» **Recorded information**:
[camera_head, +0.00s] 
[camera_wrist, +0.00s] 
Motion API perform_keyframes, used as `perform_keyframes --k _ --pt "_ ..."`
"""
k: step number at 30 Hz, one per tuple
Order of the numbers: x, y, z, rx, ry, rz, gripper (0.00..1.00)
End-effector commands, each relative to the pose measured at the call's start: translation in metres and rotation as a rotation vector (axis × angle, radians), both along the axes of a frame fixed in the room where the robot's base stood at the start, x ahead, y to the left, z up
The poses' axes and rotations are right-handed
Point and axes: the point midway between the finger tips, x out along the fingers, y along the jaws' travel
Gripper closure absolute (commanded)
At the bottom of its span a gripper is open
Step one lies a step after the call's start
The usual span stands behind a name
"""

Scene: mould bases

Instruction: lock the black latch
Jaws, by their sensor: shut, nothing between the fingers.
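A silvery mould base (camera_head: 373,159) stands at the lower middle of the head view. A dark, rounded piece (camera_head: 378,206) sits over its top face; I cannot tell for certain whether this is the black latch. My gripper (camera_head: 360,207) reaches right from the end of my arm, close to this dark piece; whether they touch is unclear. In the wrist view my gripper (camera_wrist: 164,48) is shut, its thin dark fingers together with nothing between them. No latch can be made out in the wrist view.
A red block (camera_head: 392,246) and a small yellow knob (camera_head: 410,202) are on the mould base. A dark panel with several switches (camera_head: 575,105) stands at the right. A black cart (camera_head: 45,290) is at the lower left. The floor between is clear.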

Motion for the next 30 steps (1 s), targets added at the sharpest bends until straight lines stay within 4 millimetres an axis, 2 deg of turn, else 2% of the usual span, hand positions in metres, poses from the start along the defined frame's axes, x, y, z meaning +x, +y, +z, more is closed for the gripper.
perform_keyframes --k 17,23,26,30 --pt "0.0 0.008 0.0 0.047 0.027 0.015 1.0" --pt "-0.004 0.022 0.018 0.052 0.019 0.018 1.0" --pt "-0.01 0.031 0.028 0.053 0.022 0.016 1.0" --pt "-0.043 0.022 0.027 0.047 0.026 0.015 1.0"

» **Set task**:
All of the data above should be transcribed exactly.

» **Task response**:
[camera_head, +0.00s] 
[camera_wrist, +0.00s] 
Motion API perform_keyframes, used as `perform_keyframes --k _ --pt "_ ..."`
"""
k: step number at 30 Hz, one per tuple
Order of the numbers: x, y, z, rx, ry, rz, gripper (0.00..1.00)
End-effector commands, each relative to the pose measured at the call's start: translation in metres and rotation as a rotation vector (axis × angle, radians), both along the axes of a frame fixed in the room where the robot's base stood at the start, x ahead, y to the left, z up
The poses' axes and rotations are right-handed
Point and axes: the point midway between the finger tips, x out along the fingers, y along the jaws' travel
Gripper closure absolute (commanded)
At the bottom of its span a gripper is open
Step one lies a step after the call's start
The usual span stands behind a name
"""

Scene: mould bases

Instruction: lock the black latch
Jaws, by their sensor: shut, nothing between the fingers.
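A silvery mould base (camera_head: 373,159) stands at the lower middle of the head view. A dark, rounded piece (camera_head: 378,206) sits over its top face; I cannot tell for certain whether this is the black latch. My gripper (camera_head: 360,207) reaches right from the end of my arm, close to this dark piece; whether they touch is unclear. In the wrist view my gripper (camera_wrist: 164,48) is shut, its thin dark fingers together with nothing between them. No latch can be made out in the wrist view.
A red block (camera_head: 392,246) and a small yellow knob (camera_head: 410,202) are on the mould base. A dark panel with several switches (camera_head: 575,105) stands at the right. A black cart (camera_head: 45,290) is at the lower left. The floor between is clear.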

Motion for the next 30 steps (1 s), targets added at the sharpest bends until straight lines stay within 4 millimetres an axis, 2 deg of turn, else 2% of the usual span, hand positions in metres, poses from the start along the defined frame's axes, x, y, z meaning +x, +y, +z, more is closed for the gripper.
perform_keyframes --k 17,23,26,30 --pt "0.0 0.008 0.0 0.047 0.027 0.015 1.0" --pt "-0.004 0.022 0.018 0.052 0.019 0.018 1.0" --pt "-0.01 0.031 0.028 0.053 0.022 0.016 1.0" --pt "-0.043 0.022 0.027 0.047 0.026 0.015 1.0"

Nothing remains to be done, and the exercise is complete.